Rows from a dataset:
########################################

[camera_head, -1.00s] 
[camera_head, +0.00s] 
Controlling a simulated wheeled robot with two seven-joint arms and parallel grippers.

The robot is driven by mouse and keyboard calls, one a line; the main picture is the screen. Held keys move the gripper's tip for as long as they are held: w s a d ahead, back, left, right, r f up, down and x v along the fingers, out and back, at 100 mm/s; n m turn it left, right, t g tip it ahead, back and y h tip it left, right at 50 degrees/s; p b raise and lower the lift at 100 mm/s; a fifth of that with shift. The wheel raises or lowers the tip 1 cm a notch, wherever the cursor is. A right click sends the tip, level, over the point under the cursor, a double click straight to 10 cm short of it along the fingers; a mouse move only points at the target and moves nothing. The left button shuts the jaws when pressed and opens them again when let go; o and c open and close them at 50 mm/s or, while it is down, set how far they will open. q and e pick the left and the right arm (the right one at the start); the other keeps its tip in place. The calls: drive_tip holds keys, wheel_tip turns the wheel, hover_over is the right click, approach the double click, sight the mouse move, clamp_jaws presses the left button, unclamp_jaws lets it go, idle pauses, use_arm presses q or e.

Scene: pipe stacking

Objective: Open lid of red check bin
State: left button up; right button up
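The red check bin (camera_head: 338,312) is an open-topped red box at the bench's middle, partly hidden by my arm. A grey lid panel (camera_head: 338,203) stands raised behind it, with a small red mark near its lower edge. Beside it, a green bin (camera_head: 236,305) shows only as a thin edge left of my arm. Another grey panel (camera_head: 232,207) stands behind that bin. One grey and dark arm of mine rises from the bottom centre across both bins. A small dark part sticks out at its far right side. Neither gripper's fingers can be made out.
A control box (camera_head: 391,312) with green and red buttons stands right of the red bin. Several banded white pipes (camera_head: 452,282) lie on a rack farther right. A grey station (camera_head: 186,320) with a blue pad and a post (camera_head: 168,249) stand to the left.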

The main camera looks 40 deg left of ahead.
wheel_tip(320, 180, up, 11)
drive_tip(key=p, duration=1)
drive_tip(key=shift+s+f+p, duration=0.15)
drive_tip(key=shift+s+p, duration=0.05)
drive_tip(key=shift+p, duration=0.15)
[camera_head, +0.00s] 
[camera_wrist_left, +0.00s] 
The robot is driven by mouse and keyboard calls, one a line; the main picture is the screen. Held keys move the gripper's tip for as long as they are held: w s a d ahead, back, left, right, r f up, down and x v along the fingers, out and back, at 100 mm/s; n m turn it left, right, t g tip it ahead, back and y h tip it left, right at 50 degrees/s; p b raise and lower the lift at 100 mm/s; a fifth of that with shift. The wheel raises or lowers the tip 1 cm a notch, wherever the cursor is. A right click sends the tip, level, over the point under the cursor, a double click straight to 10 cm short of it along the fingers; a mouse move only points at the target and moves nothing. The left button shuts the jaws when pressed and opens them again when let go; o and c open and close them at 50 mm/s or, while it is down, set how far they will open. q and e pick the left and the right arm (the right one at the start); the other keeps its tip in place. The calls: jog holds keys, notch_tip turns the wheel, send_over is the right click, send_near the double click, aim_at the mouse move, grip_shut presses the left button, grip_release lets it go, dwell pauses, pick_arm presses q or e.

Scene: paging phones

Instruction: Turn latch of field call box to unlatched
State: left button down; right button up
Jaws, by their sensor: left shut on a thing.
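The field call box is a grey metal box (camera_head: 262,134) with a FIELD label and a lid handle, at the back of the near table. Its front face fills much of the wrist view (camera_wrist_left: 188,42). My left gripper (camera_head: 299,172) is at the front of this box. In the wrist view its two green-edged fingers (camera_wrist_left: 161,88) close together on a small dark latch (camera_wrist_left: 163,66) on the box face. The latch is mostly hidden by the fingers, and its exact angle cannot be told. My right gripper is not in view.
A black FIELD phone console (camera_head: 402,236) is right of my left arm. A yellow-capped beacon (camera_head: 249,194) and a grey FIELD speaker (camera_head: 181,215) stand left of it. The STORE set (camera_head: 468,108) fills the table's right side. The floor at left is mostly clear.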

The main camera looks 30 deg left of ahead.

########################################

WHAT YOU WILL DO - Repeat every record, exactly as written.

TASK RESULT -
[camera_head, -1.00s] 
[camera_head, +0.00s] 
Controlling a simulated wheeled robot with two seven-joint arms and parallel grippers.

The robot is driven by mouse and keyboard calls, one a line; the main picture is the screen. Held keys move the gripper's tip for as long as they are held: w s a d ahead, back, left, right, r f up, down and x v along the fingers, out and back, at 100 mm/s; n m turn it left, right, t g tip it ahead, back and y h tip it left, right at 50 degrees/s; p b raise and lower the lift at 100 mm/s; a fifth of that with shift. The wheel raises or lowers the tip 1 cm a notch, wherever the cursor is. A right click sends the tip, level, over the point under the cursor, a double click straight to 10 cm short of it along the fingers; a mouse move only points at the target and moves nothing. The left button shuts the jaws when pressed and opens them again when let go; o and c open and close them at 50 mm/s or, while it is down, set how far they will open. q and e pick the left and the right arm (the right one at the start); the other keeps its tip in place. The calls: drive_tip holds keys, wheel_tip turns the wheel, hover_over is the right click, approach the double click, sight the mouse move, clamp_jaws presses the left button, unclamp_jaws lets it go, idle pauses, use_arm presses q or e.

Scene: pipe stacking

Objective: Open lid of red check bin
State: left button up; right button up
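The red check bin (camera_head: 338,312) is an open-topped red box at the bench's middle, partly hidden by my arm. A grey lid panel (camera_head: 338,203) stands raised behind it, with a small red mark near its lower edge. Beside it, a green bin (camera_head: 236,305) shows only as a thin edge left of my arm. Another grey panel (camera_head: 232,207) stands behind that bin. One grey and dark arm of mine rises from the bottom centre across both bins. A small dark part sticks out at its far right side. Neither gripper's fingers can be made out.
A control box (camera_head: 391,312) with green and red buttons stands right of the red bin. Several banded white pipes (camera_head: 452,282) lie on a rack farther right. A grey station (camera_head: 186,320) with a blue pad and a post (camera_head: 168,249) stand to the left.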

The main camera looks 40 deg left of ahead.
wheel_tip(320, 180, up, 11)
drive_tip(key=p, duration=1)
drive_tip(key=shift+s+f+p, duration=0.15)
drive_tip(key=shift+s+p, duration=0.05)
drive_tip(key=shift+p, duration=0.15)
[camera_head, +0.00s] 
[camera_wrist_left, +0.00s] 
The robot is driven by mouse and keyboard calls, one a line; the main picture is the screen. Held keys move the gripper's tip for as long as they are held: w s a d ahead, back, left, right, r f up, down and x v along the fingers, out and back, at 100 mm/s; n m turn it left, right, t g tip it ahead, back and y h tip it left, right at 50 degrees/s; p b raise and lower the lift at 100 mm/s; a fifth of that with shift. The wheel raises or lowers the tip 1 cm a notch, wherever the cursor is. A right click sends the tip, level, over the point under the cursor, a double click straight to 10 cm short of it along the fingers; a mouse move only points at the target and moves nothing. The left button shuts the jaws when pressed and opens them again when let go; o and c open and close them at 50 mm/s or, while it is down, set how far they will open. q and e pick the left and the right arm (the right one at the start); the other keeps its tip in place. The calls: jog holds keys, notch_tip turns the wheel, send_over is the right click, send_near the double click, aim_at the mouse move, grip_shut presses the left button, grip_release lets it go, dwell pauses, pick_arm presses q or e.

Scene: paging phones

Instruction: Turn latch of field call box to unlatched
State: left button down; right button up
Jaws, by their sensor: left shut on a thing.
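The field call box is a grey metal box (camera_head: 262,134) with a FIELD label and a lid handle, at the back of the near table. Its front face fills much of the wrist view (camera_wrist_left: 188,42). My left gripper (camera_head: 299,172) is at the front of this box. In the wrist view its two green-edged fingers (camera_wrist_left: 161,88) close together on a small dark latch (camera_wrist_left: 163,66) on the box face. The latch is mostly hidden by the fingers, and its exact angle cannot be told. My right gripper is not in view.
A black FIELD phone console (camera_head: 402,236) is right of my left arm. A yellow-capped beacon (camera_head: 249,194) and a grey FIELD speaker (camera_head: 181,215) stand left of it. The STORE set (camera_head: 468,108) fills the table's right side. The floor at left is mostly clear.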

The main camera looks 30 deg left of ahead.

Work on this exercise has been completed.